-- COLLECTED MATERIAL --
----------------------------------------

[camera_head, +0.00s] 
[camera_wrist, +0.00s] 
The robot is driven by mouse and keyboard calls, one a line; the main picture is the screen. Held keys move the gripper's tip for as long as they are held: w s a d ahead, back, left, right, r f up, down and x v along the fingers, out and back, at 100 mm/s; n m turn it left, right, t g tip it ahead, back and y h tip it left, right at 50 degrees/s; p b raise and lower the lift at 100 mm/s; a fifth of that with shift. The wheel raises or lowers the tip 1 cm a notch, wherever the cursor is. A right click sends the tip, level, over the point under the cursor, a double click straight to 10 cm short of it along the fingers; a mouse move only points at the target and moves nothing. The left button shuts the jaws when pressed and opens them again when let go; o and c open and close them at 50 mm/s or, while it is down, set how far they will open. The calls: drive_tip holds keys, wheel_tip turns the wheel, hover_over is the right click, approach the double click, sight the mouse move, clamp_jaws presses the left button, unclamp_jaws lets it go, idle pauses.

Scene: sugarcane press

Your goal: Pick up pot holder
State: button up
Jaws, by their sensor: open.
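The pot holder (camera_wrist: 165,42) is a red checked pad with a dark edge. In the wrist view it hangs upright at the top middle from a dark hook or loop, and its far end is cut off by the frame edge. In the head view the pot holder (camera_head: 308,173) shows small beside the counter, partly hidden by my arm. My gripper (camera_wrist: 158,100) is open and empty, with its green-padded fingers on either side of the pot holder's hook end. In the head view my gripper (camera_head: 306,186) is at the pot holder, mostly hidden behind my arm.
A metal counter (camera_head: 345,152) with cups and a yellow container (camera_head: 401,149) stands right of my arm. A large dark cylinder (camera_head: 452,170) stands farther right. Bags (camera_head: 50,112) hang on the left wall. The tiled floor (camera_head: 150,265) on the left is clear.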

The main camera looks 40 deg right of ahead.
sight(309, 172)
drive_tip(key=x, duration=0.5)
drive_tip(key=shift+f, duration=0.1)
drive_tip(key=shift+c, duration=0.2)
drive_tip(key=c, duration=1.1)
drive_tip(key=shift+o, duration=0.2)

----------------------------------------

Extract the listing in its entirety and repeat it exactly.

-- EXERCISE RESPONSE --
[camera_head, +0.00s] 
[camera_wrist, +0.00s] 
The robot is driven by mouse and keyboard calls, one a line; the main picture is the screen. Held keys move the gripper's tip for as long as they are held: w s a d ahead, back, left, right, r f up, down and x v along the fingers, out and back, at 100 mm/s; n m turn it left, right, t g tip it ahead, back and y h tip it left, right at 50 degrees/s; p b raise and lower the lift at 100 mm/s; a fifth of that with shift. The wheel raises or lowers the tip 1 cm a notch, wherever the cursor is. A right click sends the tip, level, over the point under the cursor, a double click straight to 10 cm short of it along the fingers; a mouse move only points at the target and moves nothing. The left button shuts the jaws when pressed and opens them again when let go; o and c open and close them at 50 mm/s or, while it is down, set how far they will open. The calls: drive_tip holds keys, wheel_tip turns the wheel, hover_over is the right click, approach the double click, sight the mouse move, clamp_jaws presses the left button, unclamp_jaws lets it go, idle pauses.

Scene: sugarcane press

Your goal: Pick up pot holder
State: button up
Jaws, by their sensor: open.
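The pot holder (camera_wrist: 165,42) is a red checked pad with a dark edge. In the wrist view it hangs upright at the top middle from a dark hook or loop, and its far end is cut off by the frame edge. In the head view the pot holder (camera_head: 308,173) shows small beside the counter, partly hidden by my arm. My gripper (camera_wrist: 158,100) is open and empty, with its green-padded fingers on either side of the pot holder's hook end. In the head view my gripper (camera_head: 306,186) is at the pot holder, mostly hidden behind my arm.
A metal counter (camera_head: 345,152) with cups and a yellow container (camera_head: 401,149) stands right of my arm. A large dark cylinder (camera_head: 452,170) stands farther right. Bags (camera_head: 50,112) hang on the left wall. The tiled floor (camera_head: 150,265) on the left is clear.

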The main camera looks 40 deg right of ahead.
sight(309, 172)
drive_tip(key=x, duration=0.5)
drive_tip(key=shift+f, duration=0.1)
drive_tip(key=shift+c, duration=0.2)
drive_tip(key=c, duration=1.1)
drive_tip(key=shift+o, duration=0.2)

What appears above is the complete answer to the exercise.